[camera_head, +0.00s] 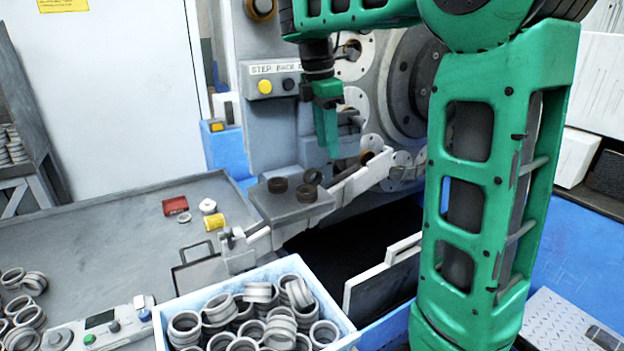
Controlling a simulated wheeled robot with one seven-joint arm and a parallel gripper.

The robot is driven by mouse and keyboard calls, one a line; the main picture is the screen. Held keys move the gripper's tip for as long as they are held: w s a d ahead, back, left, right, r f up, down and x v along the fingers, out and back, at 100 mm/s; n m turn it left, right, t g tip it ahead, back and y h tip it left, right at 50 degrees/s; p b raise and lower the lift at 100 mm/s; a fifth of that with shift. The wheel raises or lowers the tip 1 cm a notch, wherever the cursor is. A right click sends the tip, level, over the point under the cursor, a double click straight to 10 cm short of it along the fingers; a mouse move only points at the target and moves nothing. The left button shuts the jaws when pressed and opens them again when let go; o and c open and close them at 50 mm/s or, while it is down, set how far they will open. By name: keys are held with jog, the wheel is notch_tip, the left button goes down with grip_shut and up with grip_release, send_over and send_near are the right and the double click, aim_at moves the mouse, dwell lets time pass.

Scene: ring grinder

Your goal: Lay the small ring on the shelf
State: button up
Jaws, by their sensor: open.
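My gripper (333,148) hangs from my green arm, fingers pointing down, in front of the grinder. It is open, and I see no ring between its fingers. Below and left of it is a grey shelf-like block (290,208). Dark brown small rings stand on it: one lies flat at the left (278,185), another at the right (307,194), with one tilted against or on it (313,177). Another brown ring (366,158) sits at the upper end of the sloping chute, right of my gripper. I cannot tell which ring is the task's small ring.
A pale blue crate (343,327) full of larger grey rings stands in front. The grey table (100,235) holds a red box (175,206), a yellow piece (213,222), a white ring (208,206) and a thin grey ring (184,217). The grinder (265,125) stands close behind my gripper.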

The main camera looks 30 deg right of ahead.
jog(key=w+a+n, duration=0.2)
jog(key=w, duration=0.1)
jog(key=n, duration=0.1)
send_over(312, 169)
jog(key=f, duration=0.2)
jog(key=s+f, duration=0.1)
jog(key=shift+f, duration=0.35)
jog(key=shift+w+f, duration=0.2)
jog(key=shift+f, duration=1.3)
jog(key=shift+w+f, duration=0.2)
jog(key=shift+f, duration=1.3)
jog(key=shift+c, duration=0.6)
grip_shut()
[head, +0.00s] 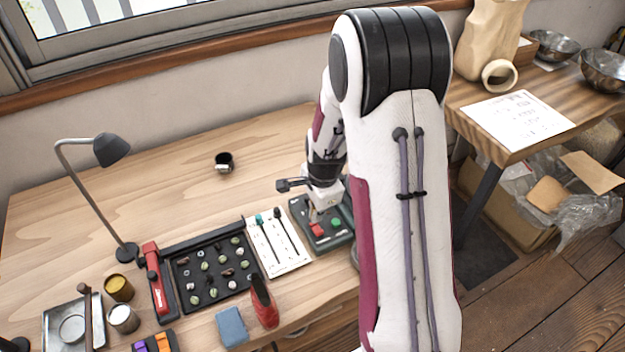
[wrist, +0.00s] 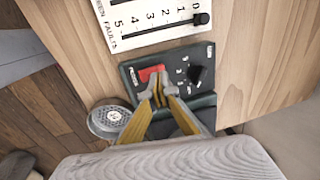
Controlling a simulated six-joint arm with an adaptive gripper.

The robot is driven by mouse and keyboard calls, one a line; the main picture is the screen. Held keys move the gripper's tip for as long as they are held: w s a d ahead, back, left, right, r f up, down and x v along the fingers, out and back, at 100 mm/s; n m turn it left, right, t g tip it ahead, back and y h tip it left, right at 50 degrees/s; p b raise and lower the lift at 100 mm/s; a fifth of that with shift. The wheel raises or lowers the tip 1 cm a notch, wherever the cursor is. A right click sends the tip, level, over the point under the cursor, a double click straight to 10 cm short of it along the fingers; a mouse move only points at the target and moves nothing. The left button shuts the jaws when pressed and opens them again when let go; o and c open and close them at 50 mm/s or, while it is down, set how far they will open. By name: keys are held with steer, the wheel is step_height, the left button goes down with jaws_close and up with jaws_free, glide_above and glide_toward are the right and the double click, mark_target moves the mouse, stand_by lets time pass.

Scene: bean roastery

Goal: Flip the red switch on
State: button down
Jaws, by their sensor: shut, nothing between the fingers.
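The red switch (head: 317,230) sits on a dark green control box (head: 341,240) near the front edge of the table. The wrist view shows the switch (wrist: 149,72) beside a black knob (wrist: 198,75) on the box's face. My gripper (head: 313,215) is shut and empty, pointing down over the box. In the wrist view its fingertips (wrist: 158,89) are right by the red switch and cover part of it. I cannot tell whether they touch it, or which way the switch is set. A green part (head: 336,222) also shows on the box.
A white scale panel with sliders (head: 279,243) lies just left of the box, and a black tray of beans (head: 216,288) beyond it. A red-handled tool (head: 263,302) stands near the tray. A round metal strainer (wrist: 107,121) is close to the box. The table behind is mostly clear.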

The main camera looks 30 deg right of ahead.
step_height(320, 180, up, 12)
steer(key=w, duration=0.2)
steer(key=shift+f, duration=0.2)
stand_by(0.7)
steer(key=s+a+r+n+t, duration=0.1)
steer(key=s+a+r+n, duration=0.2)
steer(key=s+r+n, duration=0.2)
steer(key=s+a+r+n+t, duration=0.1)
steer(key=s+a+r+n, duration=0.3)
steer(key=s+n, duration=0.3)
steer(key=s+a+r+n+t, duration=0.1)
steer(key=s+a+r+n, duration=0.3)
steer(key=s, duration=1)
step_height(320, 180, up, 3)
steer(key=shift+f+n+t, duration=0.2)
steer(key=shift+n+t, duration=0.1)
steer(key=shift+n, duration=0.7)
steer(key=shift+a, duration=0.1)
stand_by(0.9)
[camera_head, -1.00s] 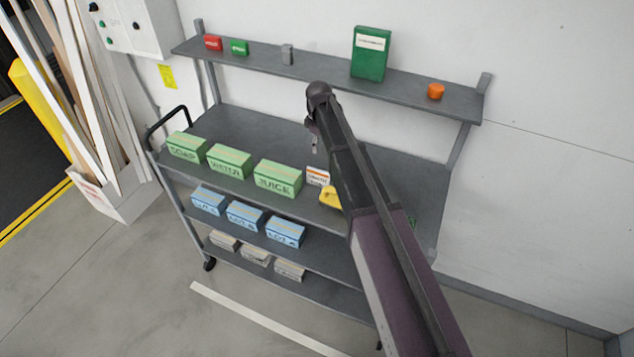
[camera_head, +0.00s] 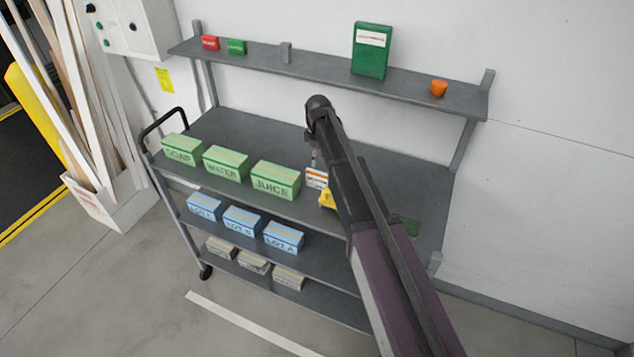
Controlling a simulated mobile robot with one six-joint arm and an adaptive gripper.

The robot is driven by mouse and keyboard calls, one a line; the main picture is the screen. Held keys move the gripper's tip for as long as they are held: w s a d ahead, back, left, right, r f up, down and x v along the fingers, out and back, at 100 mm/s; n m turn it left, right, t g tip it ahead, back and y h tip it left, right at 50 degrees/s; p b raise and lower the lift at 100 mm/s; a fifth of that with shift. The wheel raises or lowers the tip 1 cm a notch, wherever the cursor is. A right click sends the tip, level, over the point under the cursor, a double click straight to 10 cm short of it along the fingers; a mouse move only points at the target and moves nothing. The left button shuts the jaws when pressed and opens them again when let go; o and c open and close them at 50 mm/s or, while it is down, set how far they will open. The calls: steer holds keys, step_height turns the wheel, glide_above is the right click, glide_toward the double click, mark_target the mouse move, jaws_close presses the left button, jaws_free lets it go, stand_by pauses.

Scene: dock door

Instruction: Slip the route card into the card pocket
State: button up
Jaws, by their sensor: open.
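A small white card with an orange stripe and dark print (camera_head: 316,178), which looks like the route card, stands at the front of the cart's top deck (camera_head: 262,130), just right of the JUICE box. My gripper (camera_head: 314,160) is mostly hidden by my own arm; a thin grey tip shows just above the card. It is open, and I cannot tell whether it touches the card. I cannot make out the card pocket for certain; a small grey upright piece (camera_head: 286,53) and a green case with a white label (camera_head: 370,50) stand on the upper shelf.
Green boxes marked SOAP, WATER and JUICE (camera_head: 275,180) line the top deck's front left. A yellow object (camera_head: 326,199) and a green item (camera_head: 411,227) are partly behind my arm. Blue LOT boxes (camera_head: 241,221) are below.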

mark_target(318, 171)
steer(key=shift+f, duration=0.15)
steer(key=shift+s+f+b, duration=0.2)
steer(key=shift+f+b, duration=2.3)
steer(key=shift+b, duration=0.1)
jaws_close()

### Exercise
Please take the lines from the beginning of the data above through the line holding "Controlling a simulated wheeled" and transcribe them exactly, without any pictures.

### Reply to the exercise
[camera_head, +0.00s] 
Controlling a simulated wheeled robot with one seven-joint arm and a parallel gripper.

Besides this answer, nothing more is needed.